While it is commonly believed that Sidechains and Layer 2 solutions are designed to scale Bitcoin and Ethereum using different technical methods, there is a deeper understanding of the purpose of sidechains.
While it is true that sidechains can improve the performance of the main networks, their structure and capabilities go beyond scalability.
They provide a flexible mechanism for experimentation, allowing for the testing of new transaction designs, alternative trust elements, and exotic consensus algorithms. Sidechains can be optimized for specific use cases, making them applicable to various industries that require fast computation and processing speeds. Additionally, sidechains can be used to test new features that can later be added to the main blockchain. All of these unique properties are derived from the nature of the sidechains themselves.
Sidechains are distinct blockchains that operate with their own protocols and consensus mechanisms. They also rely on their own security systems, which sets them apart from other blockchain solutions.
Despite their autonomy, sidechains can interact with the parent (base) network through a two-way peg system, which serves as a tool for moving cryptocurrencies and tokens between the sidechain and the main network. No actual transfer of digital currencies takes place. When a transfer request is made from the sidechain to the base chain, the digital currency is secured in the main blockchain and then activated in the sidechain upon confirmation of the transaction via a smart contract.
So, sidechains boast another important feature - interoperability, which refers to their functional compatibility. Essentially, they can act as intermediaries between two large-scale blockchain ecosystems, ensuring their interconnectivity and transforming into a multichain.
On the other hand, Layer 2 blockchains are built on top of the base blockchain (Layer 1) and are auxiliary components that only partially work independently. The main task of Layer 2 solutions is to relieve the load on the main network, thereby stabilizing its scalability.
Layer 2 solutions include:
- state channels;
- plasma chains;
- rollups, which are of two types: Optimistic Rollups and Zk-Rollups.

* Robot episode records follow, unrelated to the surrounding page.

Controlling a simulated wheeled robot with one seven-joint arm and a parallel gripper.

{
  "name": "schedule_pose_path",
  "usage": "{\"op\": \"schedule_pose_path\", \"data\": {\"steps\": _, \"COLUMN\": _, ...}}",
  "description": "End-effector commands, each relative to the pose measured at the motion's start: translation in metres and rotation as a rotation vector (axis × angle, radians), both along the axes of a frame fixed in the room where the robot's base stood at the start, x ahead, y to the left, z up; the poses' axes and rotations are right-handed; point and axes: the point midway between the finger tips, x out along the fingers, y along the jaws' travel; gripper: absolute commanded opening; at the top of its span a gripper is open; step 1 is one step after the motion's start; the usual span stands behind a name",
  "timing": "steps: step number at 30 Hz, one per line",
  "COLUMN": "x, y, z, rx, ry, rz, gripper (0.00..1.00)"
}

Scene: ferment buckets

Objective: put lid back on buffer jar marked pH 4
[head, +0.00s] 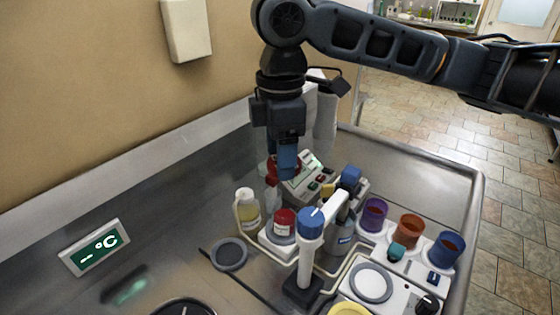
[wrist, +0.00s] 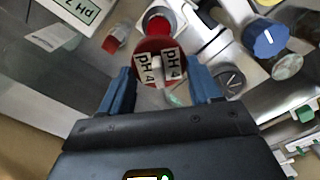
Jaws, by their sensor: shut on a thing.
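My gripper (head: 286,168) hangs above the bench, pointing down, behind the jars. In the wrist view, a red lid (wrist: 150,46) with two white "pH 4" labels lies between the blue fingers of my gripper (wrist: 160,92), which are shut on it. In the head view the lid shows only as a bit of red (head: 271,166) beside the fingers. A clear vessel (head: 271,198) shows below the fingers; I cannot tell whether it is the pH 4 jar. A jar with a red top (head: 284,217) stands in front, apart from the gripper.
A yellowish bottle (head: 248,212) stands left of the red-topped jar. A blue-topped stand (head: 311,224) rises close in front. Purple (head: 373,214), orange (head: 409,230) and blue (head: 445,248) cups stand at the right.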

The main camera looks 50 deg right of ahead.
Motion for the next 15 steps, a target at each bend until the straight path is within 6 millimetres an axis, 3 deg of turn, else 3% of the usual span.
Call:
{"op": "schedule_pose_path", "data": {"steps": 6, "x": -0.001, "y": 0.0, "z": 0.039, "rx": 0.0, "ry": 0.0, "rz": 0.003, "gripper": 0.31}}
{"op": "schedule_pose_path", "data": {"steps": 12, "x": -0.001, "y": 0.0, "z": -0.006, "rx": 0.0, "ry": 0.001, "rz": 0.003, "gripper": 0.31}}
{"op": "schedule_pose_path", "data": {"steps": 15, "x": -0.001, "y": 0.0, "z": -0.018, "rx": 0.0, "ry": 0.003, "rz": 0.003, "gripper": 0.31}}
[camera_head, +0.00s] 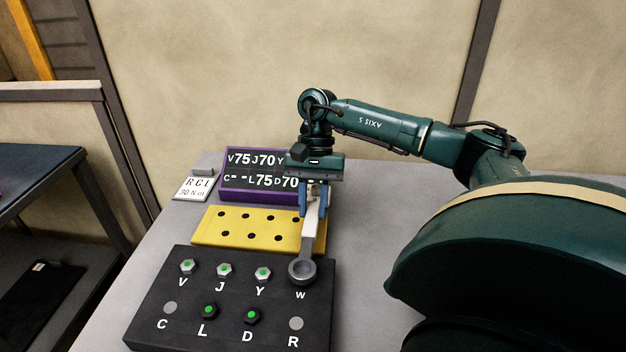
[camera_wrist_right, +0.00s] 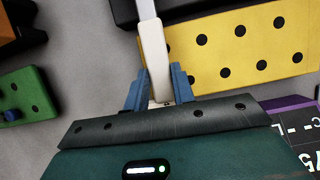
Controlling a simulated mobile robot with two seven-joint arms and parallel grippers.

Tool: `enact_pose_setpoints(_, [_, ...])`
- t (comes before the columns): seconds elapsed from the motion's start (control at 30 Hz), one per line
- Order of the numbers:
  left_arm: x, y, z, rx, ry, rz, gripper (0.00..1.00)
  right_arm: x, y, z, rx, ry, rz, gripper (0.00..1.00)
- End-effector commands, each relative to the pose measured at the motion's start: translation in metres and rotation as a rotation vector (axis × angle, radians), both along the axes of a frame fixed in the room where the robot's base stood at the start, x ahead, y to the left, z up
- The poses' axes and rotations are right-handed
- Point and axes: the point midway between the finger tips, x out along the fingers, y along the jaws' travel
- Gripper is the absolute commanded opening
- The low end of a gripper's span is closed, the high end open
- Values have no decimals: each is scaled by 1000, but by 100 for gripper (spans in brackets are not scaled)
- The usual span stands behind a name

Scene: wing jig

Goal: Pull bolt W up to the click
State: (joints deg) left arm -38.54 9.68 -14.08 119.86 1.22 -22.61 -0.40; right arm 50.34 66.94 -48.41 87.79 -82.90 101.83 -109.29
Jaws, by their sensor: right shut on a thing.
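My right gripper (camera_head: 314,193) is shut on the light handle of a wrench (camera_head: 310,225), which also shows in the right wrist view (camera_wrist_right: 154,55) between the blue fingers. The wrench's grey ring head (camera_head: 302,271) is over the W place on the black block (camera_head: 274,301), just above the letter W. Bolt W itself is hidden by the ring, and I cannot tell how far the ring is seated. Bolts V (camera_head: 188,267), J (camera_head: 224,270) and Y (camera_head: 263,273) show green dots. My left gripper is not in view.
A yellow plate with holes (camera_head: 264,228) lies behind the block. A purple-framed display (camera_head: 262,192) reads V75, J70, L75, D70, with dashes at C; my arm covers its right end. A card (camera_head: 194,187) reads RCL 30 N m. A green block (camera_wrist_right: 32,88) shows in the wrist view.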

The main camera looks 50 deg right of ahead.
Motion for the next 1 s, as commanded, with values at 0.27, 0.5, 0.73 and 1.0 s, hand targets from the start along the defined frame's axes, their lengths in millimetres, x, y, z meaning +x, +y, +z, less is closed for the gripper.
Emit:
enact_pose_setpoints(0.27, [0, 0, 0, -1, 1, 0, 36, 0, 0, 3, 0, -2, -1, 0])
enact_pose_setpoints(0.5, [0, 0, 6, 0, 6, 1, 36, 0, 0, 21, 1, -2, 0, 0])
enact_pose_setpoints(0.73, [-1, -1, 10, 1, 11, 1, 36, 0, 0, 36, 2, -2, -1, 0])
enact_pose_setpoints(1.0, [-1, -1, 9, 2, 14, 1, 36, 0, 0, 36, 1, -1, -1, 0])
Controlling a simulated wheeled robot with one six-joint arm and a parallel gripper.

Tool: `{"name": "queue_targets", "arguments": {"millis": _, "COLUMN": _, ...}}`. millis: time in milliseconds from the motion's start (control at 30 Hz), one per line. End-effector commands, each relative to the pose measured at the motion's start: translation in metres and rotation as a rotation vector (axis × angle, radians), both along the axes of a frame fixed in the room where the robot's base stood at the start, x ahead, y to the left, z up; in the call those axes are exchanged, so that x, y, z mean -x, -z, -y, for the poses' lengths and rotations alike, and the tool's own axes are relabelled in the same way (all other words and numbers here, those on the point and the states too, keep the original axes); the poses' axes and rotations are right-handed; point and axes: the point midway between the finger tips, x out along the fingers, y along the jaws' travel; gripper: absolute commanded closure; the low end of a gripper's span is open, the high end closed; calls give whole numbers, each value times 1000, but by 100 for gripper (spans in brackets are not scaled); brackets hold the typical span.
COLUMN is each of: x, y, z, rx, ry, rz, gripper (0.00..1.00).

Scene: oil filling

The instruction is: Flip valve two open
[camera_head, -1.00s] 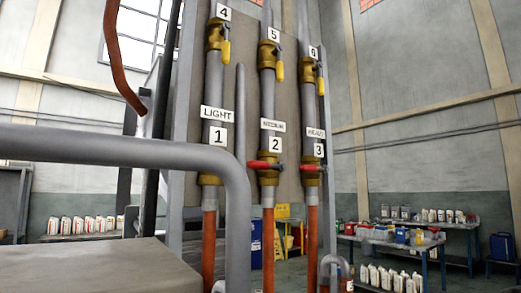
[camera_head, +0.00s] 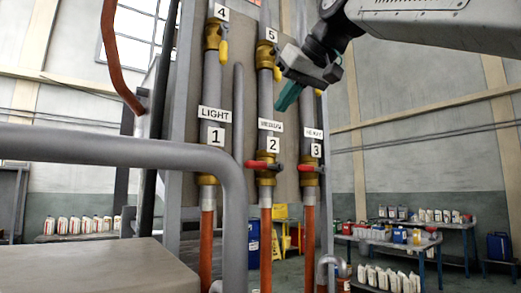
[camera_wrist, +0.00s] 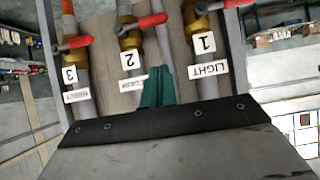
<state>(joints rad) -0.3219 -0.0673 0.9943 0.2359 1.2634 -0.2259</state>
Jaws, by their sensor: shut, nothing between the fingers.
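Valve two (camera_head: 265,167) is a brass body on the middle pipe below the "2" label (camera_head: 273,145). Its red handle (camera_head: 256,164) lies crosswise to the pipe, pointing left in the head view. In the wrist view, upside down, valve two (camera_wrist: 130,38) shows with its red handle (camera_wrist: 152,21) reaching right. My gripper (camera_head: 287,97) has teal fingers closed together with nothing between them. It is above and in front of the middle pipe, over the "MEDIUM" label, apart from the handle. The fingers also show in the wrist view (camera_wrist: 158,88).
Valve three (camera_head: 308,169) with a red handle is right of valve two. Valve one (camera_head: 207,179) is on the left pipe. Upper valves with yellow handles (camera_head: 223,50) sit above. A thick grey pipe (camera_head: 120,149) bends down in front at left.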

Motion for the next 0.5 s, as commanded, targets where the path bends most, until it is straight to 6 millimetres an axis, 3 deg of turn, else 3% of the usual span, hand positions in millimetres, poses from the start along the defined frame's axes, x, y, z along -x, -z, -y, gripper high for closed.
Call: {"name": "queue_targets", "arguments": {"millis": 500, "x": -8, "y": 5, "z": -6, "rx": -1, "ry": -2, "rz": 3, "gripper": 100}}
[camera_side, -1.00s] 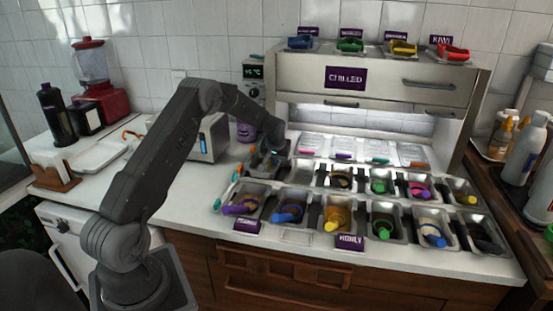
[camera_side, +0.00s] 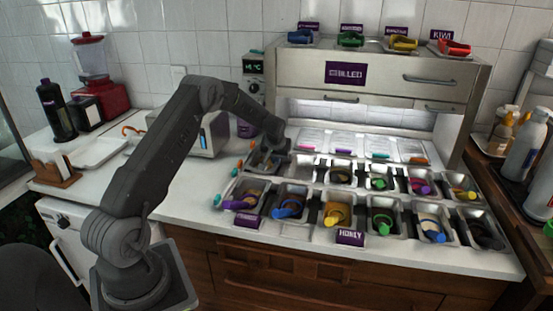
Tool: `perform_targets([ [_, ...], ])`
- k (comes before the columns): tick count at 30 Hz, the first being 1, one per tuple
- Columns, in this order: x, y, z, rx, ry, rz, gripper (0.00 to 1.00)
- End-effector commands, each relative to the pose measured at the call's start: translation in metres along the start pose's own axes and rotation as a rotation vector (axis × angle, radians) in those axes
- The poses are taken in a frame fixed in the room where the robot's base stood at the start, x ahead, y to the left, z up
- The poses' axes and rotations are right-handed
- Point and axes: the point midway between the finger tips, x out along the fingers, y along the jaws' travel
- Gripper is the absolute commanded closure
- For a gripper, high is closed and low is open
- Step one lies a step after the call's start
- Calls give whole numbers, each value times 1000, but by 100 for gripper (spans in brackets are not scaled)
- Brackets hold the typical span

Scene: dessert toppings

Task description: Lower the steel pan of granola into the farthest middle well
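My gripper (camera_side: 266,158) points down at the left end of the middle row of the topping station. A steel pan (camera_side: 258,168) shows at and below its fingers. The pan's contents are too small and covered to make out. I cannot tell whether the fingers are closed on its rim, nor whether the pan hangs clear or sits in a well. Right of it, the middle row has a gap (camera_side: 304,171) that looks empty of a pan. Further right, the row holds several pans with coloured scoops, such as one with a green scoop (camera_side: 380,180).
The front row holds several filled pans with scoops, including a honey-coloured one (camera_side: 338,208). Clear-lidded containers (camera_side: 345,141) stand behind, under the steel chilled cabinet (camera_side: 377,75). A grey appliance (camera_side: 212,135) stands left of my gripper. The counter at front left is clear.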

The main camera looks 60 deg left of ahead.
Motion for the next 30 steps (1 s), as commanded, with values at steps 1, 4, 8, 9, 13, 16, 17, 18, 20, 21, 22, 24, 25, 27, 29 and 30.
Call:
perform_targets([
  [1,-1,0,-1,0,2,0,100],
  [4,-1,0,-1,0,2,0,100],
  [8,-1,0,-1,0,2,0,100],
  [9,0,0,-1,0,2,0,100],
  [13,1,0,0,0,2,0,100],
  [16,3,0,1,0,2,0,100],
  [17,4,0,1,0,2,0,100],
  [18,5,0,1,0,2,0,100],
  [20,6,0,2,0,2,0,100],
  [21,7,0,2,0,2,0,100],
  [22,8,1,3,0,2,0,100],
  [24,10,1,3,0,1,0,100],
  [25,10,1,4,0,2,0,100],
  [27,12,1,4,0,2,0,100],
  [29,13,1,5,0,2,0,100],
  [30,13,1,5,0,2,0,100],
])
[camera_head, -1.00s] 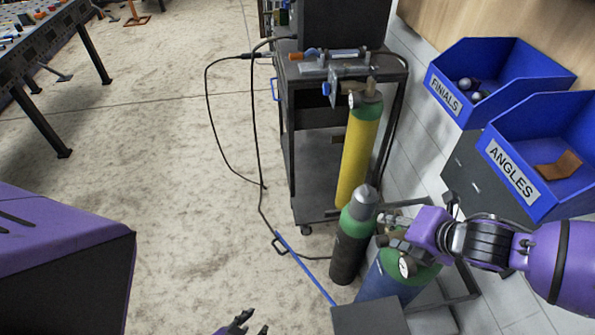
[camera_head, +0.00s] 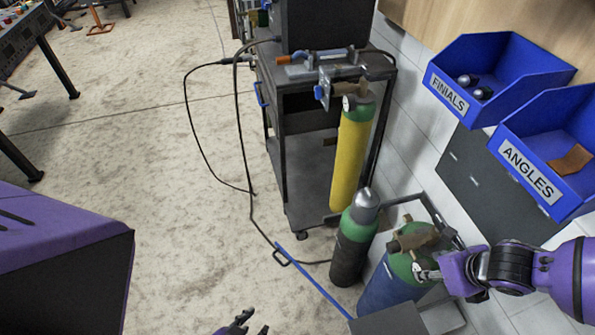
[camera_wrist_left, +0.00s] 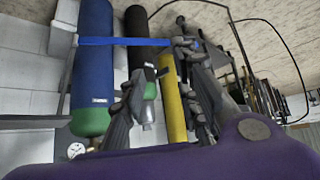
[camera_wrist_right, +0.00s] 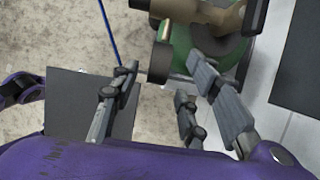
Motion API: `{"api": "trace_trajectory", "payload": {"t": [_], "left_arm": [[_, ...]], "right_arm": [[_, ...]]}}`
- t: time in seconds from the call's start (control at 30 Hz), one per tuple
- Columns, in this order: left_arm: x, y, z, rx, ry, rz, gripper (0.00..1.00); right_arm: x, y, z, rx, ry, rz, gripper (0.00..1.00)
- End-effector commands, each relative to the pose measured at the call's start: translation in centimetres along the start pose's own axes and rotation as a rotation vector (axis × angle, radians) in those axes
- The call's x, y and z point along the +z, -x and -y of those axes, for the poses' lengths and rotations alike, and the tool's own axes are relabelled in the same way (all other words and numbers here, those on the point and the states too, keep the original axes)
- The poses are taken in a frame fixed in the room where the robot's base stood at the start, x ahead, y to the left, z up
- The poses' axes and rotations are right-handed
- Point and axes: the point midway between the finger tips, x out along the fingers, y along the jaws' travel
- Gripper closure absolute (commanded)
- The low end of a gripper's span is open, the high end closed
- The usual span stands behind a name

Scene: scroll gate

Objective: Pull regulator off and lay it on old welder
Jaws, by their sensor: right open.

Layer 2 solutions offer reduced transaction fees, increased transactions per second, and load balancing, among other benefits. However, unlike sidechains, their functionality is limited by the main blockchain and so there is no place for an experiment.
Therefore, sidechains are better suited for exploring additional functional capabilities of blockchains, while Layer 2 solutions excel at scalability. Another important difference between the two approaches lies in the fact that the security of sidechains depends on their own mechanisms, while Layer 2 solutions rely on the consensus algorithm of the base network.
How did sidechains come about?
Adam Back, a British cryptographer, first proposed the concept of sidechains in 2014 with his article "Enabling Blockchain Innovations with Pegged Sidechains." The development and implementation of the idea were later taken up by the company Blockstream, which was founded by Adam Back and Bitcoin Core developers.
In 2018, Blockstream introduced the first Bitcoin sidechain, the Liquid Network, which serves for inter-exchange settlements and facilitates faster and more secure digital asset transfers. Since then, other Bitcoin sidechain projects have emerged, such as RSK, which is focused on DeFi.
Some popular Ethereum sidechains include Fuse Network, Moonbeam, Skale, and Gnosis.
The brains behind L2 blockchains: Who are they?
In 2015, developer Jeff Coleman presented state channels as the prototype of Layer 2 blockchains. In his article, Coleman outlined a method of conducting transactions off the main network that would eliminate risks for all parties involved. So, the first prototype of the L2 blockchain emerged.
Back in 2017, blockchain pioneers Vitalik Buterin and Joseph Poon proposed plasma chains, a groundbreaking framework for creating sidechains that deliver lightning-fast transaction execution and lower fees, all while maintaining the security and reliability of the main blockchain.
Barry Whitehat introduced rollups in 2019 as a method of compressing multiple transactions into a single unit and sending it to the main chain for verification.
When it comes to second-layer blockchains, Lightning Network is the reigning champ for Bitcoin. But in the world of Ethereum, there are plenty of contenders vying for the top spot. Optimism, Polygon, Arbitrum, and a host of others are all in the mix, each offering unique features and benefits.